▶ [INFORMATION PROVIDED]
════════════════

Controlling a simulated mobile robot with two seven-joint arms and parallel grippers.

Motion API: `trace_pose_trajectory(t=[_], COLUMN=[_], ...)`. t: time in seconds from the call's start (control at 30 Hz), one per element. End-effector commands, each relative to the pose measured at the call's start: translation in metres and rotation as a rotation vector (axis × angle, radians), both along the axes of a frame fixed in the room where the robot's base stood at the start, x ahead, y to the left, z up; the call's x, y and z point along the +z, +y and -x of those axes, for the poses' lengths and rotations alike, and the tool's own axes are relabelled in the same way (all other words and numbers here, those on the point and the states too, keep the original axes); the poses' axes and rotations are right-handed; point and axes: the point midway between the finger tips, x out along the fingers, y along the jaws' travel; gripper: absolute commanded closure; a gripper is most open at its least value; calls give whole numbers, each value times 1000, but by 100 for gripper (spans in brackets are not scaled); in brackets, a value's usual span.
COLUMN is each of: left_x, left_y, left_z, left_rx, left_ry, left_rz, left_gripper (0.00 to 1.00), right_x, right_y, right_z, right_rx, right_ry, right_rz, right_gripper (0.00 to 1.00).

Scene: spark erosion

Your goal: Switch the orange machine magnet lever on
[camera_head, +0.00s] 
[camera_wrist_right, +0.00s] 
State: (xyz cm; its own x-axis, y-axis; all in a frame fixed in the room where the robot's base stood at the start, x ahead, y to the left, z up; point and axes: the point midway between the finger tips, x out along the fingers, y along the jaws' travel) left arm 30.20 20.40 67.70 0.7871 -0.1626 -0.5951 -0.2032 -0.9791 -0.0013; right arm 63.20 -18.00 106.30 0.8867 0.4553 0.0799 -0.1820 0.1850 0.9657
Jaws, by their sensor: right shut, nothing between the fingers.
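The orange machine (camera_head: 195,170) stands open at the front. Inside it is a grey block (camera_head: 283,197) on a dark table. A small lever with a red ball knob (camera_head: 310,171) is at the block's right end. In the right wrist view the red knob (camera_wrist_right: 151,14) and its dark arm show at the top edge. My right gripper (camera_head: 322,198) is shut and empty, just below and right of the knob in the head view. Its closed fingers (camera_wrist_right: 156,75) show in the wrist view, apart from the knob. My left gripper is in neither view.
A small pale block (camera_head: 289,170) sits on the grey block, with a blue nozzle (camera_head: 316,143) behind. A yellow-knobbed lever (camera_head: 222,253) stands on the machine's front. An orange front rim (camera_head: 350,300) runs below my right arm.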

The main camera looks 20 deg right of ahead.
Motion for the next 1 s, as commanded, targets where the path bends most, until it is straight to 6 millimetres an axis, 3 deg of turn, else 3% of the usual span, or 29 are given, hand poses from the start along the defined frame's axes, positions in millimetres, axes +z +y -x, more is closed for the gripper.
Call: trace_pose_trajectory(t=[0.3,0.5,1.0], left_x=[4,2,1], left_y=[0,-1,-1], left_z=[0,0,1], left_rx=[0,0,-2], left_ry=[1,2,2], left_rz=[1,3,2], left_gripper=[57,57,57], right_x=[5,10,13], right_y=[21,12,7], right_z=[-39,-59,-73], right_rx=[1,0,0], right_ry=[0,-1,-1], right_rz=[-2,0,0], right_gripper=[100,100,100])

════════════════

▶ [WORK TO COMPLETE] Your task is to reproduce, exactly and exclusively, the lines from the one holding "Jaws, by their" through the final line of the listing.

▶ [WRITTEN RESPONSE]
Jaws, by their sensor: right shut, nothing between the fingers.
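The orange machine (camera_head: 195,170) stands open at the front. Inside it is a grey block (camera_head: 283,197) on a dark table. A small lever with a red ball knob (camera_head: 310,171) is at the block's right end. In the right wrist view the red knob (camera_wrist_right: 151,14) and its dark arm show at the top edge. My right gripper (camera_head: 322,198) is shut and empty, just below and right of the knob in the head view. Its closed fingers (camera_wrist_right: 156,75) show in the wrist view, apart from the knob. My left gripper is in neither view.
A small pale block (camera_head: 289,170) sits on the grey block, with a blue nozzle (camera_head: 316,143) behind. A yellow-knobbed lever (camera_head: 222,253) stands on the machine's front. An orange front rim (camera_head: 350,300) runs below my right arm.

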The main camera looks 20 deg right of ahead.
Motion for the next 1 s, as commanded, targets where the path bends most, until it is straight to 6 millimetres an axis, 3 deg of turn, else 3% of the usual span, or 29 are given, hand poses from the start along the defined frame's axes, positions in millimetres, axes +z +y -x, more is closed for the gripper.
Call: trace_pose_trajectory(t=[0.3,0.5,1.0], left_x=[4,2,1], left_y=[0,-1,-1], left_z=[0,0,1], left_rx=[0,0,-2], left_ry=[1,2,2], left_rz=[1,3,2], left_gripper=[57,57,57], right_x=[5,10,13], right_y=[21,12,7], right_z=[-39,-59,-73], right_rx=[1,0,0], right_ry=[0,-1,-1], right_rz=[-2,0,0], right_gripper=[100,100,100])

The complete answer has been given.